Zauważyłem pewną prawidłowość. Kiedyś był program Agent, który bardzo lubiłem oglądać ze względu na postawienie ludzi w naprawdę trudnych sytuacjach. Niektóre zadania były bardzo trudne – ktoś musiał wrócić z tatuażem, ktoś z kolczykiem w nosie, a ktoś jeszcze musiał zabić królika i zrobić z niego obiad. W tym roku obejrzałem Agent GWIAZDY, który nie dość, że miał dużo łatwiejsze zadania, to jeszcze skupiał się głównie na tym jak jeden celebryta knuje coś żeby podpuścić drugiego. No… ale to gwiazdy. Gwiazdy tańczą, gotują, gwiazdy wszystko robią lepiej w telewizji.
Wydaje mi się, że nagrody głównej w tych programach mogłoby w ogóle nie być. W większości przypadków nie jest ona dużą sumą dla celebryty, który za pojedynczą kampanię reklamową może zarobić nawet kilka razy więcej. Jednak trzeba udawać, że zawodnikom zależy na nagrodzie. Przecież nie powiemy widzom, że każdy odcinek to pompowanie zasięgu uczestnika i szansa na zwiększenie cen w jego cenniku.
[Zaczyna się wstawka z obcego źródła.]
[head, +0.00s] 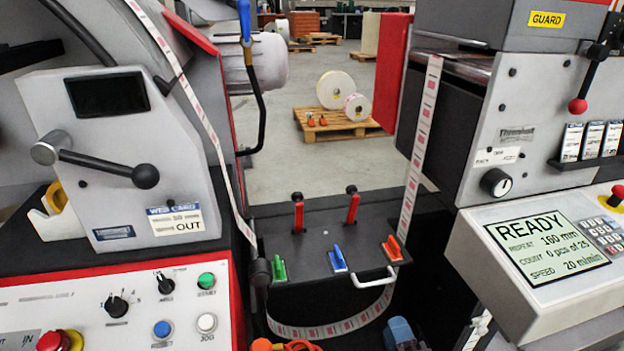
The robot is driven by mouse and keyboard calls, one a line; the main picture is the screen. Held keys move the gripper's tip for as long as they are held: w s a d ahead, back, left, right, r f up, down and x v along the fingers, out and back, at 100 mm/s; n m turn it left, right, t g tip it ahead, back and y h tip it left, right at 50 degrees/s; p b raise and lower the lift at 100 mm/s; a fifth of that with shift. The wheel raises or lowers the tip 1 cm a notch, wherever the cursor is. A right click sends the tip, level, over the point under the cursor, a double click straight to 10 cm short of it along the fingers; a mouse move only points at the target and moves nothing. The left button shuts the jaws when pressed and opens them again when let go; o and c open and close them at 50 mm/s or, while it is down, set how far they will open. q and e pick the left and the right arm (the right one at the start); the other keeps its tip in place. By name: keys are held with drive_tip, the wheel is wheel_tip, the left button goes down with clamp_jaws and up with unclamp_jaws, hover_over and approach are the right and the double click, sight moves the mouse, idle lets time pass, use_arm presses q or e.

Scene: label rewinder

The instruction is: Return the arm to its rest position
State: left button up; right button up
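Neither gripper can be made out clearly in the head view. A dark shape with a pale edge at the bottom, left of the display console, may be part of my right arm, but I cannot tell. No fingers show, nor anything held. The label web (420,150) runs down from the right unit, loops under the black middle table (330,222) and rises at the left. The lever with the black ball (146,176) on the left unit points right, above a card reading OUT (176,219).
The display (547,251) at right reads READY. The left control panel (60,298) has knobs and buttons. Green (279,268), blue (339,258) and orange (391,247) clamps and a white handle (376,280) stand out from the middle table. A pallet with rolls (340,125) lies beyond.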

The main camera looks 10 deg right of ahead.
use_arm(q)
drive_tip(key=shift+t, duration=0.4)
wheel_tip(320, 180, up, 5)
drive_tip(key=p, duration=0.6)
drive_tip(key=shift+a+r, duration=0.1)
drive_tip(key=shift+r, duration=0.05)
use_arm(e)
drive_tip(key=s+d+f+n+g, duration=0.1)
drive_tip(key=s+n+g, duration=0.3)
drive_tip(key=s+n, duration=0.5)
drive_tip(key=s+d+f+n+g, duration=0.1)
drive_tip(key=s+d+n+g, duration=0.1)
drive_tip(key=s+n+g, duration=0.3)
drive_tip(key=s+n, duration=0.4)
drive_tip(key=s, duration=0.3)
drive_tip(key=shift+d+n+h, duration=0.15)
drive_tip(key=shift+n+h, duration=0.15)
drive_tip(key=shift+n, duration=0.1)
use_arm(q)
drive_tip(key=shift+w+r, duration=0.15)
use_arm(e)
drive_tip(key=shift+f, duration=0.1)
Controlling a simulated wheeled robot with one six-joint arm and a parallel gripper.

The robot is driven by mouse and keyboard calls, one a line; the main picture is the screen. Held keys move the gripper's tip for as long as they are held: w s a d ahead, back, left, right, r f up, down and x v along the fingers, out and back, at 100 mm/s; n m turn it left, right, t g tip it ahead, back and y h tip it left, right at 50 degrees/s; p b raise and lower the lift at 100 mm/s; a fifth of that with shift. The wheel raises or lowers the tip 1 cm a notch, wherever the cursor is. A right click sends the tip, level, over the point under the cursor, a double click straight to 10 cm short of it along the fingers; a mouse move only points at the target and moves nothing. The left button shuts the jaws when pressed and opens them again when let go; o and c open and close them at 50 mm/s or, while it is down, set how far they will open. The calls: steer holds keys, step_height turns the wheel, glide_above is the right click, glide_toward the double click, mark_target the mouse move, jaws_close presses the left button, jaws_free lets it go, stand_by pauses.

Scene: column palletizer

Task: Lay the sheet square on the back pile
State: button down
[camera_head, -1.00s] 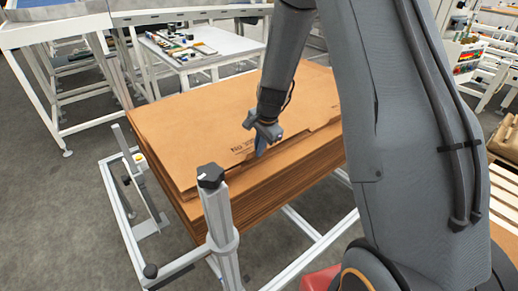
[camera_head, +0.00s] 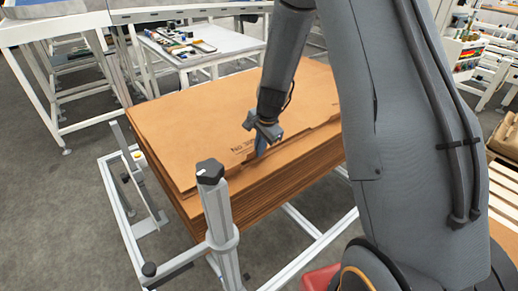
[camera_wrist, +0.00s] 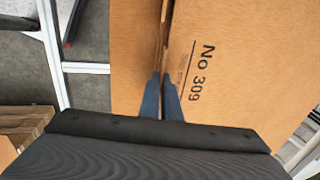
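The brown cardboard sheet (camera_head: 205,125), printed "No 309", lies at the top of a pile of like sheets (camera_head: 275,195). It roughly follows the pile's outline; its front edge is stepped with flaps. My gripper (camera_head: 261,150) points down at this front edge, near the print. In the wrist view my two blue fingers (camera_wrist: 161,85) are close together, one on each side of the sheet's edge line. The printed face of the sheet (camera_wrist: 235,50) is to their right. Whether the fingers pinch the edge is too small to tell.
A grey post with a black knob (camera_head: 210,172) stands at the pile's near corner. A white frame (camera_head: 125,225) surrounds the pile's base. A white table with small items (camera_head: 215,45) stands behind. A wooden pallet (camera_head: 503,185) is at the right edge.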

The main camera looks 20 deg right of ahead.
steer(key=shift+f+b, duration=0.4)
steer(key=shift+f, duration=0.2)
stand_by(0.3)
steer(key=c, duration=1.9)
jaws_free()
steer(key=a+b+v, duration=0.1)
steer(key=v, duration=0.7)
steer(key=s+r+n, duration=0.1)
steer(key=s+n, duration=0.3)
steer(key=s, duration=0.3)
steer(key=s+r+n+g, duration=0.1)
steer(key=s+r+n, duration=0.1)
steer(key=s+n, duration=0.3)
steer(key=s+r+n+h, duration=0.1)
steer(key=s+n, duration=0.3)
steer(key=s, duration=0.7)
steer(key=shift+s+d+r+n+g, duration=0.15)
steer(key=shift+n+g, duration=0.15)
A gdyby tak bez celebrytów?
Założenie programu Azja Express jest naprawdę ciekawe. Można zwiedzić kilka krajów, przeżyć super przygodę, poznać zwyczaje mieszkańców niedostępne normalnie dla turystów… Wielu zwykłych ludzi (w sensie: NIE-celebrytów) przeżyłoby fantastyczną przygodę i być może pokazałoby dużo więcej Azji. Celebryta wie, że musi pokazywać siebie i sztucznie pompować emocje, żeby zaskarbić sobie widza.
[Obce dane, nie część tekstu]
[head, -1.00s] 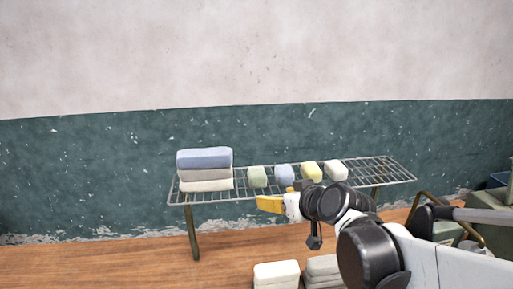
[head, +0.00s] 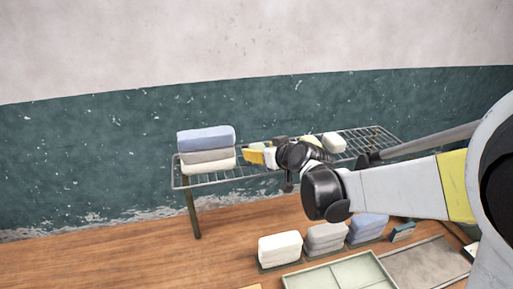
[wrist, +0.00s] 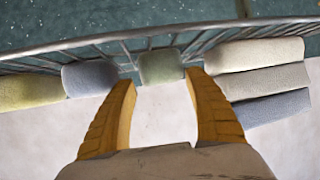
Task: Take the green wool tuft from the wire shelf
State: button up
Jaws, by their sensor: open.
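The green wool tuft (wrist: 160,66) is on the wire shelf (wrist: 70,43), at the top centre of the wrist view. My gripper (wrist: 160,79) is open, with one yellow finger to each side of the tuft's near edge. The fingertips point at it, and I cannot tell whether they touch it. In the head view my gripper (head: 257,155) is at the shelf's front, just right of the folded stack, and mostly hides the green tuft. The wire shelf (head: 222,178) also shows there.
A blue tuft (wrist: 90,78) sits close beside the green one, then a yellow tuft (wrist: 30,92). A folded stack (wrist: 262,80) flanks the other side. A white tuft (head: 334,142) is further right. Folded piles (head: 280,248) and a divided tray (head: 340,275) lie below.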

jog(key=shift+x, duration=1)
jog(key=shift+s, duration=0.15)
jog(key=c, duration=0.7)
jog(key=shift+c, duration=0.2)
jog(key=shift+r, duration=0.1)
Program TVN frustruje z powodu niewykorzystanego potencjału. Widzowie mogli poszerzyć horyzonty, a dostali wybrane biedne kraje jako tło do show celebrytów. I tak w 3 odcinki dowiedziałem się, że Małgorzata Rozenek nie zna angielskiej gramatyki, Radosław Majdan to najbardziej cierpliwy człowiek na świecie, Wietnamczycy jedzą jakieś paskudne rzeczy i jest tam bardzo gorąco.
(a tak wygląda mniej skromny zakątek Azji – Singapur)
Żeby było jasne – nie mam nic do samych uczestników. Być może nagrano wiele naprawdę super ujęć i ciekawych sytuacji. Frustruje to, co znalazło się zmontowane faktycznie w odcinkach. W swojej działalności często zwracam uwagę żeby traktować to, co widzi się w mediach, z dużym dystansem. To inna rzecz niż „szum informacyjny„, ale nie mogłem nie napisać tego tekstu.
Nie spodziewałem się wiele po tym programie, ale dostałem widowisko, które potęguje stereotypy, zamiast poszerzać horyzonty. Mogło być fajnie, wyszło jak zwykle. Jak ktoś chce zobaczyć Azję, to jednak Discovery i National Geographic – w TVN jest wycieczka celebrytów z pięknymi krajami w tle.
Dla mnie tego typu programy nie powinny być emitowane. Papka dla mas. Smutne jest tylko to, że na ich podstawie tworzą się jedynie nieprawdziwe stereotypy.